Transportation Demand Management (TDM) is a layer of policies, programs, information, services, and tools that work with the transportation infrastructure and operations to support the use of sustainable modes for all trips. Together, TDM strategies result in reducing the need to rely on single occupant vehicle (SOV) trips and can help reduce households' need for car ownership. The goal of TDM is to help households, employees, and visitors make more of their trips on transit, by bike or on foot, or in shared vehicles like taxis and carshare cars. Not only do TDM strategies reduce congestion, they improve the utilization of existing services and can result in cost savings to companies and individuals.

Project Status 
Planning

WHAT IS TRANSPORTATION DEMAND MANAGEMENT?
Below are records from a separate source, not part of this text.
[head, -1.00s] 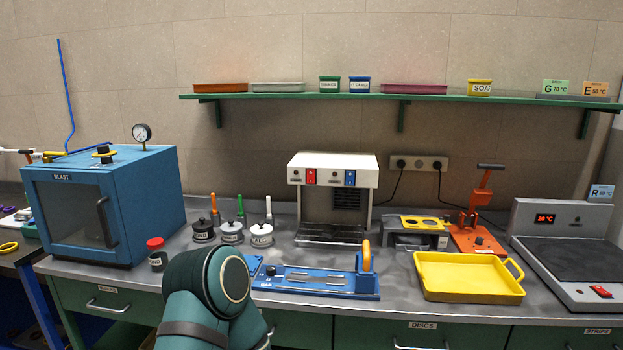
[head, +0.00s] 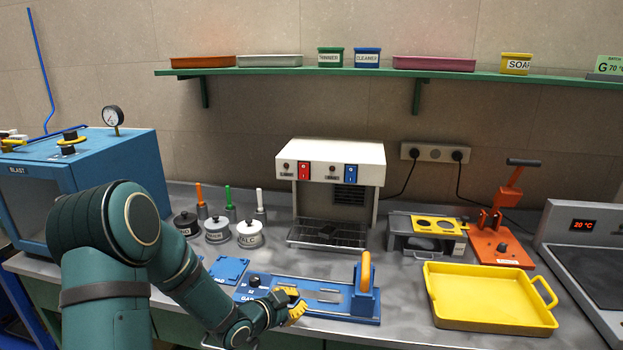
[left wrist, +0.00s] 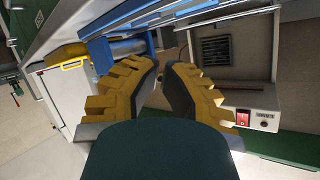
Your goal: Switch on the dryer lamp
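The white dryer unit (head: 318,160) stands at the back middle of the bench, with a red rocker switch (head: 304,171) and a blue one (head: 351,174) on its front. Small dark knobs or lamps sit beside the switches; their labels are too small to read. The red switch (left wrist: 243,118) also shows at right in the left wrist view. My left gripper (head: 293,306) is over the blue jig in front of the dryer, apart from the switches. In the left wrist view its yellow fingers (left wrist: 162,68) meet closely at the tips, with nothing between them. My right gripper is not in view.
The blue jig (head: 345,306) with its orange handle lies in front of the dryer. Labelled pots (head: 248,234) stand to its left. A yellow tray (head: 490,296), orange press (head: 502,247) and hot plate (head: 590,245) are at right. A green shelf (head: 380,74) hangs above.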

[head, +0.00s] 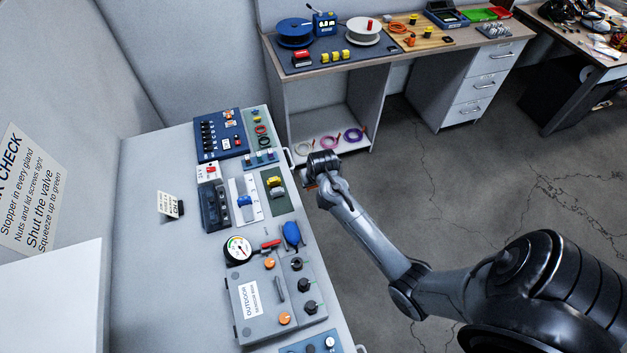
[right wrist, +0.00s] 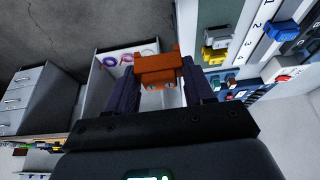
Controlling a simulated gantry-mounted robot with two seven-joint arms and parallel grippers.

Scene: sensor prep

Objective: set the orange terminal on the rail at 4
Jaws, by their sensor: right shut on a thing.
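The orange terminal (right wrist: 158,68) is between the fingers of my right gripper (right wrist: 160,85), which is shut on it. In the head view my right gripper (head: 312,180) hangs off the right edge of the bench, near the green mat. The terminal is mostly hidden there. The rail is on a white numbered plate (head: 238,186), left of the green mat, and a blue terminal (head: 245,201) sits on it. The right wrist view shows the numbered plate (right wrist: 252,58) at upper right, apart from the orange terminal. My left gripper is out of view.
Yellow and grey terminals (head: 275,183) stand on the green mat (head: 283,206). A blue panel (head: 238,152) lies behind, and a grey sensor box (head: 262,322) with a gauge (head: 237,248) lies in front. A small card (head: 167,204) stands at left. Open floor lies right of the bench.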

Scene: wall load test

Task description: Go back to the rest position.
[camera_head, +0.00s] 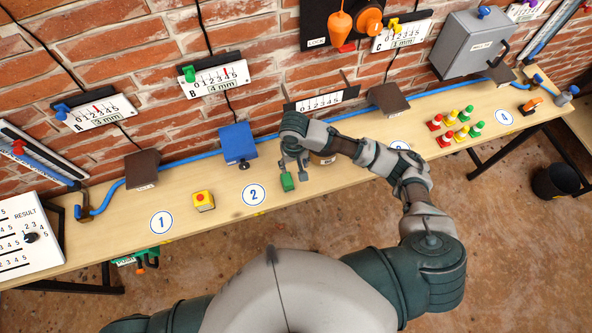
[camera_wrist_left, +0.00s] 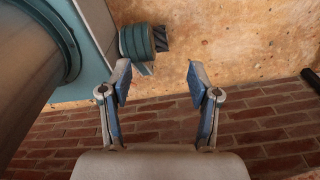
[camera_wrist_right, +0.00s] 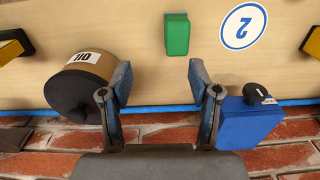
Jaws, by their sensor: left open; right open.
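My right gripper (camera_head: 293,170) is over the wooden bench (camera_head: 340,192), right of the round 2 label. In the right wrist view its two fingers (camera_wrist_right: 160,78) are spread wide with nothing between them. A small green block (camera_wrist_right: 177,35) is on the bench just beyond the fingertips, apart from both; it also shows in the head view (camera_head: 287,182). My left gripper (camera_wrist_left: 159,80) shows only in the left wrist view, open and empty, facing bare brown floor and a brick wall. The head view shows only part of my left arm at the bottom left.
A brown OIL can (camera_wrist_right: 91,78) stands beside one right finger, and a blue box (camera_wrist_right: 244,122) with a black knob is beside the other. A yellow box with a red button (camera_head: 203,201) is left of label 2. Several small coloured cones (camera_head: 450,135) stand farther right.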

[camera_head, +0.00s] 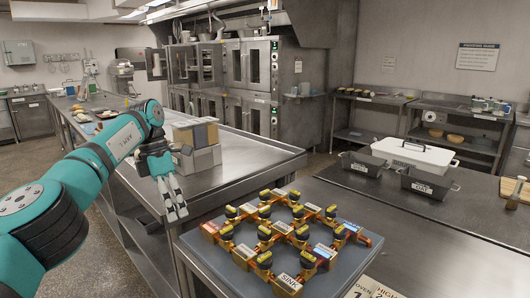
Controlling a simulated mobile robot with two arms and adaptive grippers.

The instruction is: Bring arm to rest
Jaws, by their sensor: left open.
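My left arm comes in from the left, teal and grey, and reaches toward the middle. Its gripper (173,197) hangs pointing down, open and empty, just past the left edge of the near counter. It is left of the pipe-and-valve board, and I see nothing between its fingers. My right gripper is not in view.
A grey board with brass pipes and black-yellow valves (283,236) sits on the near counter. Grey and tan boxes (197,143) stand on the steel table behind my gripper. A white lidded pan (413,155) and dark bins (430,183) stand at right. The counter between is clear.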

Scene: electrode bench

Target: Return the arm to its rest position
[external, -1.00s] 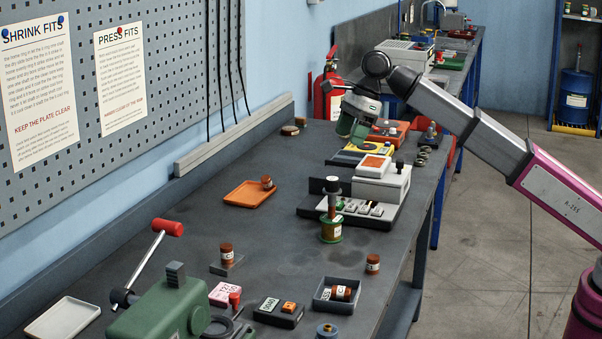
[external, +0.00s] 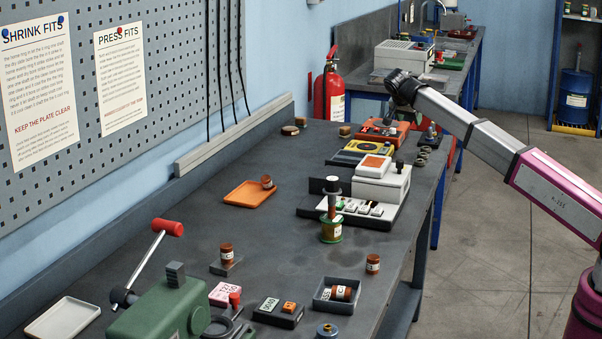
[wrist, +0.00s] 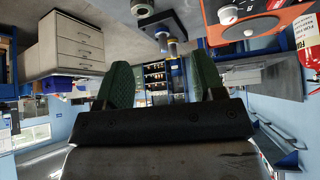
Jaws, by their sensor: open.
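My gripper (wrist: 152,85) shows in the wrist view as two green fingers spread apart with nothing between them. In the external view the gripper itself is hidden behind the dark wrist end of my arm. That wrist end is above the far right part of the grey bench (external: 300,160), near the orange unit there. The wrist view looks out past the bench into the room and appears upside down.
An orange unit (external: 384,133), a yellow unit (external: 357,152) and a white box device (external: 382,184) stand along the bench's right side. A red extinguisher (external: 328,95) stands behind. An orange tray (external: 250,194) and several small parts lie nearer. The floor at right is clear.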

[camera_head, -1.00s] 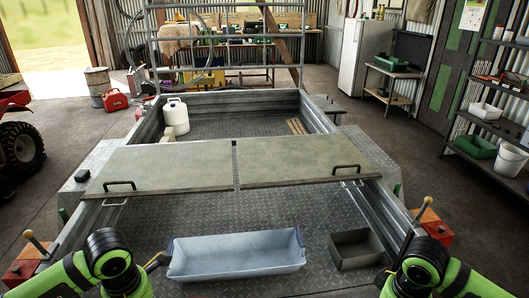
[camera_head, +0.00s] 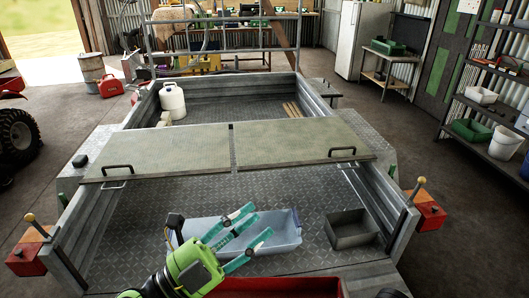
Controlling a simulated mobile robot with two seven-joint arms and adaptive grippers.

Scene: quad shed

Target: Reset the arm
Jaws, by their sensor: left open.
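My left gripper (camera_head: 257,223) comes in from the bottom, its teal fingers spread apart over the pale blue tray (camera_head: 284,243). Nothing shows between the fingers. The gripper and its green wrist hide part of the tray's left side and front. I cannot tell whether the fingers touch the tray. My right gripper is not in view.
A dark open box (camera_head: 352,230) sits right of the tray on the metal trailer bed. Two lids (camera_head: 165,152) with black handles lie across behind. A red object (camera_head: 285,288) shows at the bottom edge. Red boxes with levers (camera_head: 428,212) flank the bed. A white jug (camera_head: 172,100) stands farther back.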

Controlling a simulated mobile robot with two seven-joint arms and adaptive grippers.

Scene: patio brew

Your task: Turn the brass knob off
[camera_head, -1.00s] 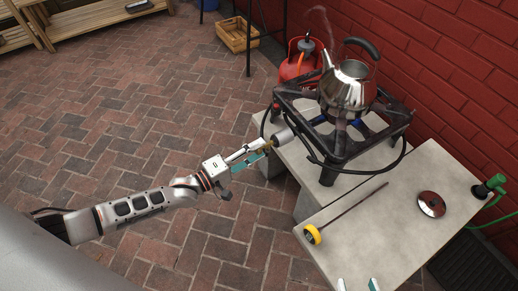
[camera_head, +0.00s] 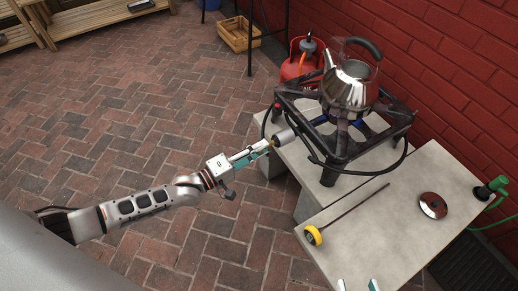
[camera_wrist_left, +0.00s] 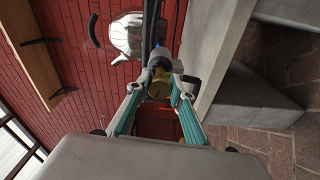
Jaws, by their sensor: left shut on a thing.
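The brass knob (camera_wrist_left: 158,86) sits at the end of a grey cylinder in the left wrist view. In the head view only a small bit of the knob (camera_head: 272,143) shows. My left gripper (camera_head: 268,146) is shut on the knob, with a teal finger on each side of it in the left wrist view (camera_wrist_left: 158,88). The knob's exact turn angle cannot be read. The black burner stand (camera_head: 345,150) shows bluish spots under the kettle. My right gripper (camera_head: 357,285) shows only two separated fingertips at the bottom edge, open and empty.
A steel kettle (camera_head: 349,92) stands on the burner. A black hose loops around the stand. A yellow-ended rod (camera_head: 313,235) and a red-and-silver disc (camera_head: 433,205) lie on the concrete slab (camera_head: 385,230). A red gas bottle (camera_head: 297,66) stands behind.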

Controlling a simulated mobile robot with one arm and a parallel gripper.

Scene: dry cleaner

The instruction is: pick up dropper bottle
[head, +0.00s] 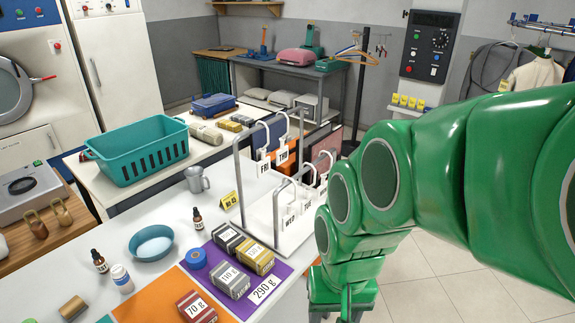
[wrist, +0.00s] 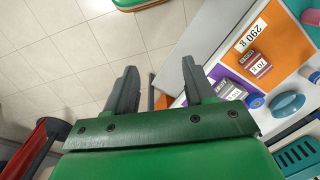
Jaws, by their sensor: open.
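Two small brown dropper bottles with black tops stand upright on the white table in the head view. One dropper bottle (head: 197,219) is right of the blue bowl, and the other dropper bottle (head: 99,262) is left of it. I cannot tell which one the task means. My gripper (wrist: 156,82) is open and empty in the wrist view, with its two grey fingers spread over the tiled floor beside the table edge. In the head view my arm is at the right, away from both bottles. I cannot make out a dropper bottle in the wrist view.
A blue bowl (head: 151,243), a white bottle with a blue cap (head: 122,278), a metal mug (head: 196,179) and several labelled weight blocks (head: 230,280) share the table. A teal basket (head: 137,150) stands behind.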

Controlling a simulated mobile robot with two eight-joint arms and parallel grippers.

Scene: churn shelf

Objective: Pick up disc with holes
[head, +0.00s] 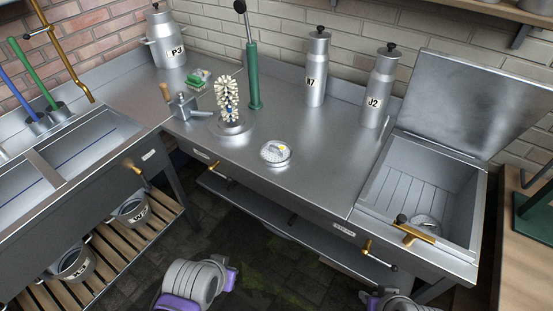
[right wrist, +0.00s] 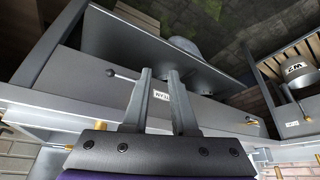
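A round pale metal disc (head: 275,152) lies flat on the steel worktop near its front edge. Another round metal piece (head: 424,222) lies in the open basin at the right, partly behind a brass and black handle. My right gripper (right wrist: 160,75) shows in the right wrist view with its two fingers apart and nothing between them. It points at the bench front, away from the disc. My left gripper is not clearly in view.
A bristly brush on a round base (head: 228,105), a small metal device (head: 185,105) and a green pump (head: 253,75) stand left of the disc. Cans (head: 317,70) and (head: 379,88) stand behind. The worktop right of the disc is clear. An open lid (head: 465,100) rises above the basin.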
Transportation Demand Management (TDM) is a layer of policies, programs, information, services, and tools that work with the transportation infrastructure and operations to support the use of sustainable modes for all trips. Together, TDM strategies result in reducing the need to rely on single occupant vehicle (SOV) trips and can help reduce households' need for car ownership. The goal of TDM is to help households, employees, and visitors make more of their trips on transit, by bike or on foot, or in shared vehicles like taxis and carshare cars. Not only do TDM strategies reduce congestion, they improve the utilization of existing services and can result in cost savings to companies and individuals.

San Francisco has one of the most dynamic economies and beautiful environments in the world. It is also the center of one of the most congested and most expensive regions in the nation and is experiencing a growing demand for transportation. Simply put, we cannot accommodate the increasing demand for travel within the city through driving—limited roadway space, as well as the impacts of driving on public health and the environment, makes the increased proportional use of the other modes more critical to ensure and enhance our quality of life.

The SFMTA’s goal is that at least fifty percent of all trips should be made by these sustainable modes by 2018. TDM policies, projects, and programs support this goal by making it more convenient, cost-effective, and easier to take transit, walk, bicycle, taxi, car sharing or ride sharing for more trips.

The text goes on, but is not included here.